Bibliothèques du sud qui ouvre ce recueil est un texte dans lequel Luis Mizón nous parle de sa filiation en poésie : Il y a, dans la tradition espagnole, indienne, méditerranéenne, des poèmes habités d’apparitions, où la vie reflète des choses, des fruits, des idées, des fantômes, des êtres anonymes et fugaces, des traces populaires et secrètes.
Des poèmes qui proclament la durée scandaleuse du minime face à l’usure du temps.
Des paroles qui recueillent ces bribes d’incrédulité et de foi, de sentiments passionnés et de picaresques distances, dans lesquelles nous nous reconnaissons.
Des échos contradictoires que je souhaiterais accueillir dans mes poèmes.

Le conditionnel de cette dernière phrase fait honneur à la modestie de Luis Mizón, mais ce que dit ce début de texte correspond bien à sa poésie.

Ce texte nous dit aussi quelque chose de l’histoire de la poésie latino-américaine et plus particulièrement du Chili dans son rapport à la poésie plus qu’au roman. Puisque je vous ai donné le début de ce texte, voici la fin que j’aime beaucoup : Il se peut que la manière poétique soit liée à la musique, comme la musique est liée au geste : les poèmes font alors danser l’âme. Ils sont, peut-être, mémoire de gestes et de musiques oubliés et retrouvés, inventés et ignorés plusieurs fois. La danse, le mouvement et le désir de danse sont présents dans toute la poésie.

Les poèmes amoureux les plus tristes et les plus désespérés donnent envie de danser en secret.
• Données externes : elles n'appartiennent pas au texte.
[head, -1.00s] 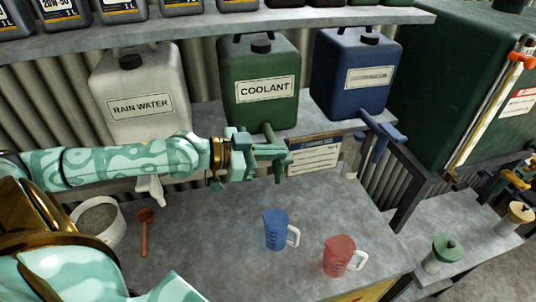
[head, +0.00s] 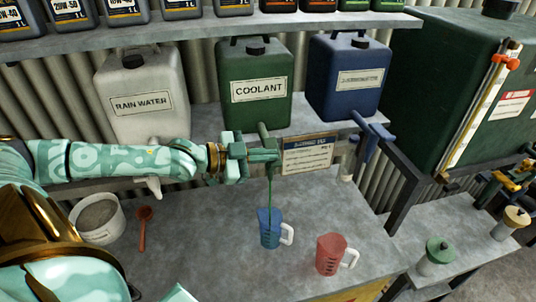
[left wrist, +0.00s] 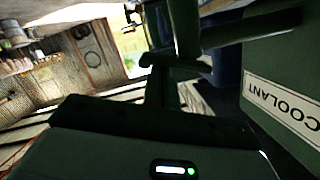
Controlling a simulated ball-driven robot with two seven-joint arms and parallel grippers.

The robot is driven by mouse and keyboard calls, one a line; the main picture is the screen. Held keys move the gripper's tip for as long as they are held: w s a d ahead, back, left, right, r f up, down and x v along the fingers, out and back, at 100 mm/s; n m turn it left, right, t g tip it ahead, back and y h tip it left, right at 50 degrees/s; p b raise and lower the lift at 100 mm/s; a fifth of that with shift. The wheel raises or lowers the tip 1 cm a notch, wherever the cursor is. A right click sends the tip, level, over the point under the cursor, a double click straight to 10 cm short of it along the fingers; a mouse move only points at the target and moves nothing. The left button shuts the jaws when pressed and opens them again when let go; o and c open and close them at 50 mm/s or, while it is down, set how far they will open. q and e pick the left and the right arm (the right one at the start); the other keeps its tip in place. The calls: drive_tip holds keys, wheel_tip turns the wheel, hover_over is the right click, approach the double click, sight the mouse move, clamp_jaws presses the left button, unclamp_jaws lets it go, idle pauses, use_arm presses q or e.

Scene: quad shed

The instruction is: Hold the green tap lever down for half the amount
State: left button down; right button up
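The green coolant canister (head: 254,84) stands on the raised ledge, with its green tap (head: 264,140) at its lower front. My left gripper (head: 247,158) is at this tap and overlaps the lever, which is largely hidden; I cannot tell whether its fingers are apart. A thin green stream (head: 269,192) runs from the tap into the blue measuring jug (head: 269,229) below. The level inside the jug is hard to read. In the left wrist view the coolant label (left wrist: 287,108) is close at the right. My right gripper is not in view.
A white rain water canister (head: 142,92) and a blue canister (head: 347,76) with a blue tap flank the coolant. A red jug (head: 331,254) stands right of the blue one. A white bucket (head: 99,222) and red scoop (head: 143,226) are at left. The bench middle is clear.

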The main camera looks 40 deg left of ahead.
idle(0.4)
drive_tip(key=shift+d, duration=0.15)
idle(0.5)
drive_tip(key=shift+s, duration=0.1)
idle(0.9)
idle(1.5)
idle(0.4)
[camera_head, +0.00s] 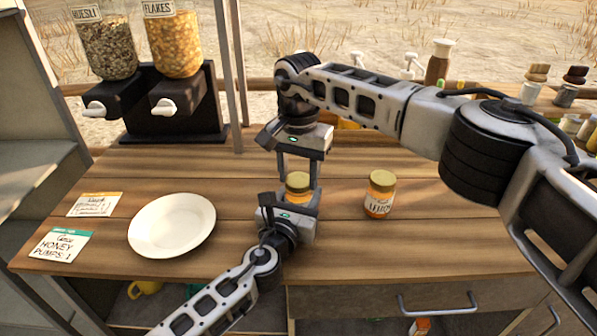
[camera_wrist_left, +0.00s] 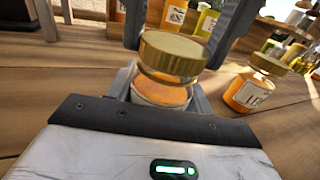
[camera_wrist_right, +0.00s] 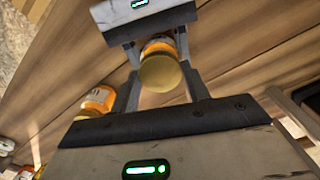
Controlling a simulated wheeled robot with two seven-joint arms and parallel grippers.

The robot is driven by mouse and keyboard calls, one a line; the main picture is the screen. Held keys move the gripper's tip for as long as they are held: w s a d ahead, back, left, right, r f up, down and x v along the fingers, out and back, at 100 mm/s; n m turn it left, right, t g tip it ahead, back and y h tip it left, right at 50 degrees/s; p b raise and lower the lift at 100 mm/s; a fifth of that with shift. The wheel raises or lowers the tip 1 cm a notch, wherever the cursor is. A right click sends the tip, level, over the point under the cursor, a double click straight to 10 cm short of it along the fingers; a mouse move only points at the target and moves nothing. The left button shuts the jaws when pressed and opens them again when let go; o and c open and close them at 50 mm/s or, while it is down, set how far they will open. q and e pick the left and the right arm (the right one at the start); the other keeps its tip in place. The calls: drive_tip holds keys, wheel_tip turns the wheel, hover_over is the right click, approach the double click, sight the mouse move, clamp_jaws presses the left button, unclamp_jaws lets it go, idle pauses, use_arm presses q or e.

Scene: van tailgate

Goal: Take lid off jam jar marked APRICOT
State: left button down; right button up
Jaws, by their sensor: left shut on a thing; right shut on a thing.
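A jam jar with a gold lid (camera_head: 298,181) stands between my two grippers over the counter; its label cannot be read. My left gripper (camera_head: 297,196) comes from the near side and is shut on the jar's orange body (camera_wrist_left: 163,94). My right gripper (camera_head: 299,170) comes from the far side and is shut on the lid, which also shows in the right wrist view (camera_wrist_right: 160,73). In the left wrist view the lid sits above the orange body with a narrow band between; whether it is fully apart is unclear.
A second jar (camera_head: 379,194), its label seemingly LEMON, stands to the right. A white plate (camera_head: 172,225) and two note cards (camera_head: 60,245) lie at left. Cereal dispensers (camera_head: 177,45) stand at the back left. More jars and bottles stand beyond at right. The front right counter is clear.

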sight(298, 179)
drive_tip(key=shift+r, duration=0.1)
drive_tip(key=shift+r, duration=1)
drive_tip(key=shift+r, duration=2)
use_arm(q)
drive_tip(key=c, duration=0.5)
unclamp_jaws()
Voyages et retours nous entraînent dans des strates de mémoire revisitée, transformée par la magie du conte :

Chaque écho de mon corps est une porte.
Une migration de mots
Un vieux rythme aux notes de cendre

Le feuillage d’une étoile
navigatrice

Quand une porte s’ouvre, les fantômes apparaissent : la mémoire réveille les images, donnant force à la poésie :

Au-dehors les murmures des fantômes
de terre et mer
Peu importe
pourtant la pluie est rare comme l’or
dans les mains sombres
et la sécheresse élève son chant
Lorsque le vent exaspère le paysage
des légendes indéchiffrables
et des inscriptions effacées
tachent de fraîcheur
l’écorce et le mur

Il y a dans cette poésie tout un souffle de vent marin, toute la chaleur torride qui blanchit tout, les ports d’où l’on part et où l’on revient et pour dire tout cela :

L’homme qui offre ses mots
s’entoure de prodiges.
Faux malades et enfants pauvres
sous l’arbre rouge et vert.

Les fantômes se nourrissent
de reliefs de mots.

À travers cette poésie, où l’onirisme offre une jouissance à l’esprit, on sent une tendresse du poète pour les lieux, pour les personnes.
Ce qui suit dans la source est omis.